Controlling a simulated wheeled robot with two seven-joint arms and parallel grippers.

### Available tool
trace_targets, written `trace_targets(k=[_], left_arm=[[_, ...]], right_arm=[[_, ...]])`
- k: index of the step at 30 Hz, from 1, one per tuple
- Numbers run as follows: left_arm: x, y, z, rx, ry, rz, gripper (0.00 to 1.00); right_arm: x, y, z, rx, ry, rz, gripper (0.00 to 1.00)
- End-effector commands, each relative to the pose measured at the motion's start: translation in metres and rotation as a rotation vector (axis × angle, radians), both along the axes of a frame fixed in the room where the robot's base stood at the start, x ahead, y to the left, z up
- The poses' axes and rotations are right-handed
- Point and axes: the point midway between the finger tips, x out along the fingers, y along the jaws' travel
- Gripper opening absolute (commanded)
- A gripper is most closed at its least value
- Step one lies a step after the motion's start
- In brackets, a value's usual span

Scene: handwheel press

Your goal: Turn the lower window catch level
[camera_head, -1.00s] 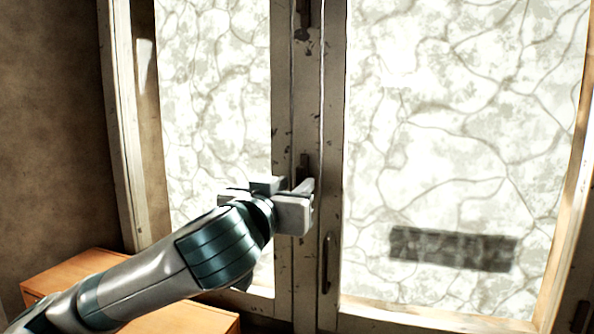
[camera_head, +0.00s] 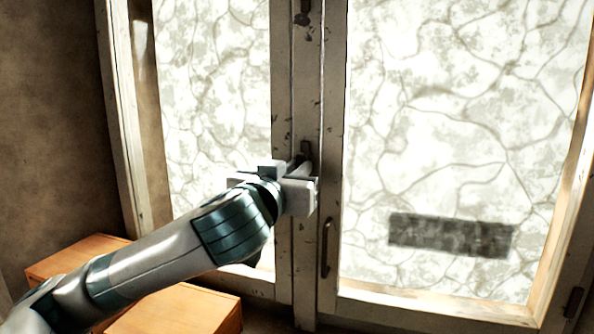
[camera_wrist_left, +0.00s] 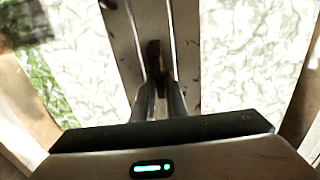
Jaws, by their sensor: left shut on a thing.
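The lower window catch (camera_head: 305,150) is a small dark piece on the middle post of the window, mostly hidden behind my left gripper in the head view. My left gripper (camera_head: 305,172) reaches it from the left and is shut on it. In the left wrist view the catch (camera_wrist_left: 153,52) shows as a dark upright bar running down between the two fingers of the left gripper (camera_wrist_left: 158,95). Its gripped end is hard to make out. My right gripper is not in view.
An upper catch (camera_head: 302,14) sits higher on the same post. A slim handle (camera_head: 326,248) is on the right sash, below the gripper. A wooden box-like piece of furniture (camera_head: 185,310) stands below my left arm. The right pane is clear of obstacles.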

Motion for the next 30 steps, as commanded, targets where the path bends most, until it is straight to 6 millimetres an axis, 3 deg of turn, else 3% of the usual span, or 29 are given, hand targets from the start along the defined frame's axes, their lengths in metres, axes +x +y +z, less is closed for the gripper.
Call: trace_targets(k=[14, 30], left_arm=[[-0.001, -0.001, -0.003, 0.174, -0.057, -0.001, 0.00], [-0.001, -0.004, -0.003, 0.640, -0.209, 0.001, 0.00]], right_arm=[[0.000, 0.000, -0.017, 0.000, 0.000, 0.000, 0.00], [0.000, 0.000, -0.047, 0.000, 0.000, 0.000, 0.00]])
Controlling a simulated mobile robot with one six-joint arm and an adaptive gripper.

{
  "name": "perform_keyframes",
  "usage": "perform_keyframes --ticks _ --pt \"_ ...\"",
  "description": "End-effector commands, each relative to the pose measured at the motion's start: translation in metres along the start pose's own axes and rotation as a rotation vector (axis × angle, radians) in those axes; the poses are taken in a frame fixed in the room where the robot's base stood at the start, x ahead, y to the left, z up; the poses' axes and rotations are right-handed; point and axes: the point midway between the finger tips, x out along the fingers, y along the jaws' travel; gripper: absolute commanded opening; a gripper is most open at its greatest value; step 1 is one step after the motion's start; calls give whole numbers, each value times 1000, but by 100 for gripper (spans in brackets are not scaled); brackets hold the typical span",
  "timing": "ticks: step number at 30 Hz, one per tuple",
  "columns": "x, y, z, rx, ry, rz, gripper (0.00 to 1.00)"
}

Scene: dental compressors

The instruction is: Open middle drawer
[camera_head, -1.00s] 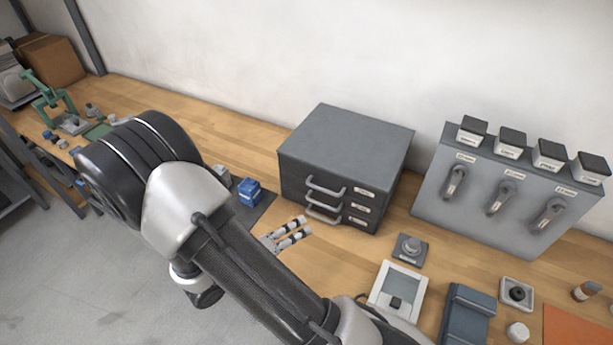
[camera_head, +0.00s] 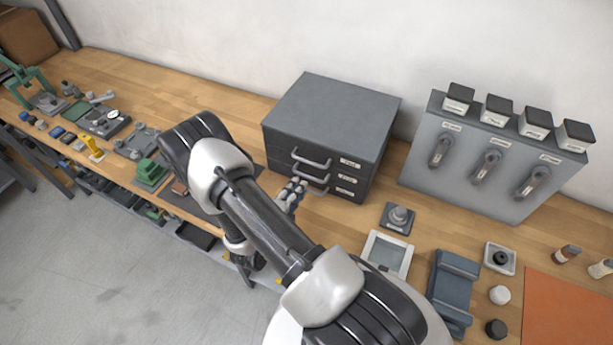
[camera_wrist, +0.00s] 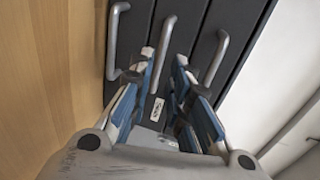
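A dark grey three-drawer cabinet (camera_head: 335,108) stands on the wooden bench, and all its drawers look closed. In the wrist view its three bar handles run side by side, with the middle drawer's handle (camera_wrist: 167,35) between the bottom handle (camera_wrist: 113,40) and the top handle (camera_wrist: 219,58). My gripper (camera_head: 297,187) is at the cabinet front in the head view. In the wrist view my gripper (camera_wrist: 164,62) is open, its two blue-sided fingers on either side of the middle handle. Whether the fingers touch it is unclear. My arm hides part of the lower front in the head view.
A grey panel with levers (camera_head: 480,165) and several black-lidded containers stands right of the cabinet. A knob on a plate (camera_head: 397,217), a pale tray (camera_head: 388,252) and a blue-grey holder (camera_head: 452,290) lie in front. Small parts and green fixtures cover the bench at left.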

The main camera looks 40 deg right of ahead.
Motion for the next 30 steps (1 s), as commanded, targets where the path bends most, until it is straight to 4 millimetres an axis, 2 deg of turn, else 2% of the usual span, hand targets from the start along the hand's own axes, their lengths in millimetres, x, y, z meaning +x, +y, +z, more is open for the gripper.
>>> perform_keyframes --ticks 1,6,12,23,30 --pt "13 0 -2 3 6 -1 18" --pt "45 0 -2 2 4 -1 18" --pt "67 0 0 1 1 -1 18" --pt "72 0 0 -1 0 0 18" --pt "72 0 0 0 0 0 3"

§ **Problem to work on**
Repeat the entries above exactly, beginning at their first line and ending with the line that contains "- k: index of", with nothing added.

§ **Finished exercise**
Controlling a simulated wheeled robot with two seven-joint arms and parallel grippers.

### Available tool
trace_targets, written `trace_targets(k=[_], left_arm=[[_, ...]], right_arm=[[_, ...]])`
- k: index of the step at 30 Hz, from 1, one per tuple

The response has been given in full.